Supplied data —

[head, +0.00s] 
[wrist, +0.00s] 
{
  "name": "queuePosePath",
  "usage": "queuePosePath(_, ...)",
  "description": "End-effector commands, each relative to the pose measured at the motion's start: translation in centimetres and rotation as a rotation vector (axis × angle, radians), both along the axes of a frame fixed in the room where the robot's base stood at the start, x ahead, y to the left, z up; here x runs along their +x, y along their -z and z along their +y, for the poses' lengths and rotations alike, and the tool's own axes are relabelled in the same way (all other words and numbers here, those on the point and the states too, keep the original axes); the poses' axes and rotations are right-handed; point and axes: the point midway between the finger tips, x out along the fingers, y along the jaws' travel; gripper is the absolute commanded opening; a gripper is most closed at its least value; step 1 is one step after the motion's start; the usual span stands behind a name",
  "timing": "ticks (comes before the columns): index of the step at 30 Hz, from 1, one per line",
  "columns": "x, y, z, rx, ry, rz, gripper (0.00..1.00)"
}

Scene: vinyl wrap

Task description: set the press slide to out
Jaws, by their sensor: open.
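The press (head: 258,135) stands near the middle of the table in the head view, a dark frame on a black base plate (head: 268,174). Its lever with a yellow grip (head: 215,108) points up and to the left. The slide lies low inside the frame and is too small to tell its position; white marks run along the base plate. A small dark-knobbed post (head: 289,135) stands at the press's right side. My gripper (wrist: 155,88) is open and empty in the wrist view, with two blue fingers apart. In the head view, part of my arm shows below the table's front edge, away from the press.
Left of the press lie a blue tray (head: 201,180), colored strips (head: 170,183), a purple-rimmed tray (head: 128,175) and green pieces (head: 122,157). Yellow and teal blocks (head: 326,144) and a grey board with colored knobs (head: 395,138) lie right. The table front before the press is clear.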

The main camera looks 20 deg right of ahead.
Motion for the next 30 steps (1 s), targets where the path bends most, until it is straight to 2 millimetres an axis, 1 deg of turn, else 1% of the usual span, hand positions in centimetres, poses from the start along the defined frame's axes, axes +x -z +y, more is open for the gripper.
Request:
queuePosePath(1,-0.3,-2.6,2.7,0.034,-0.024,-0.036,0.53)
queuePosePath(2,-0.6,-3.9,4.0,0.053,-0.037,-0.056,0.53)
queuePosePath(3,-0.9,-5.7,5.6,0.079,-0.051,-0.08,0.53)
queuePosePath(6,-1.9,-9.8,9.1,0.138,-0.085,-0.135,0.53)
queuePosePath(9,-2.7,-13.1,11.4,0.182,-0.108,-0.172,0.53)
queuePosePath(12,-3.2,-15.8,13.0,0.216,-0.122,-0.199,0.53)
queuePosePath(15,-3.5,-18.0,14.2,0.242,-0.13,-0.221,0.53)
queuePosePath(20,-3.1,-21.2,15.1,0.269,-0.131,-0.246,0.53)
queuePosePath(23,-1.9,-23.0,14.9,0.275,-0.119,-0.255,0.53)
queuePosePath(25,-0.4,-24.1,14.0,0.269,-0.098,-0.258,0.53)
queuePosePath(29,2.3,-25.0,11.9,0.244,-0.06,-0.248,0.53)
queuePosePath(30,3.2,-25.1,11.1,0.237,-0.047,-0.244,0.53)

Brief — Retype all of the material above with every character intact.

Expected answer —
[head, +0.00s] 
[wrist, +0.00s] 
{
  "name": "queuePosePath",
  "usage": "queuePosePath(_, ...)",
  "description": "End-effector commands, each relative to the pose measured at the motion's start: translation in centimetres and rotation as a rotation vector (axis × angle, radians), both along the axes of a frame fixed in the room where the robot's base stood at the start, x ahead, y to the left, z up; here x runs along their +x, y along their -z and z along their +y, for the poses' lengths and rotations alike, and the tool's own axes are relabelled in the same way (all other words and numbers here, those on the point and the states too, keep the original axes); the poses' axes and rotations are right-handed; point and axes: the point midway between the finger tips, x out along the fingers, y along the jaws' travel; gripper is the absolute commanded opening; a gripper is most closed at its least value; step 1 is one step after the motion's start; the usual span stands behind a name",
  "timing": "ticks (comes before the columns): index of the step at 30 Hz, from 1, one per line",
  "columns": "x, y, z, rx, ry, rz, gripper (0.00..1.00)"
}

Scene: vinyl wrap

Task description: set the press slide to out
Jaws, by their sensor: open.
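The press (head: 258,135) stands near the middle of the table in the head view, a dark frame on a black base plate (head: 268,174). Its lever with a yellow grip (head: 215,108) points up and to the left. The slide lies low inside the frame and is too small to tell its position; white marks run along the base plate. A small dark-knobbed post (head: 289,135) stands at the press's right side. My gripper (wrist: 155,88) is open and empty in the wrist view, with two blue fingers apart. In the head view, part of my arm shows below the table's front edge, away from the press.
Left of the press lie a blue tray (head: 201,180), colored strips (head: 170,183), a purple-rimmed tray (head: 128,175) and green pieces (head: 122,157). Yellow and teal blocks (head: 326,144) and a grey board with colored knobs (head: 395,138) lie right. The table front before the press is clear.

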The main camera looks 20 deg right of ahead.
Motion for the next 30 steps (1 s), targets where the path bends most, until it is straight to 2 millimetres an axis, 1 deg of turn, else 1% of the usual span, hand positions in centimetres, poses from the start along the defined frame's axes, axes +x -z +y, more is open for the gripper.
Request:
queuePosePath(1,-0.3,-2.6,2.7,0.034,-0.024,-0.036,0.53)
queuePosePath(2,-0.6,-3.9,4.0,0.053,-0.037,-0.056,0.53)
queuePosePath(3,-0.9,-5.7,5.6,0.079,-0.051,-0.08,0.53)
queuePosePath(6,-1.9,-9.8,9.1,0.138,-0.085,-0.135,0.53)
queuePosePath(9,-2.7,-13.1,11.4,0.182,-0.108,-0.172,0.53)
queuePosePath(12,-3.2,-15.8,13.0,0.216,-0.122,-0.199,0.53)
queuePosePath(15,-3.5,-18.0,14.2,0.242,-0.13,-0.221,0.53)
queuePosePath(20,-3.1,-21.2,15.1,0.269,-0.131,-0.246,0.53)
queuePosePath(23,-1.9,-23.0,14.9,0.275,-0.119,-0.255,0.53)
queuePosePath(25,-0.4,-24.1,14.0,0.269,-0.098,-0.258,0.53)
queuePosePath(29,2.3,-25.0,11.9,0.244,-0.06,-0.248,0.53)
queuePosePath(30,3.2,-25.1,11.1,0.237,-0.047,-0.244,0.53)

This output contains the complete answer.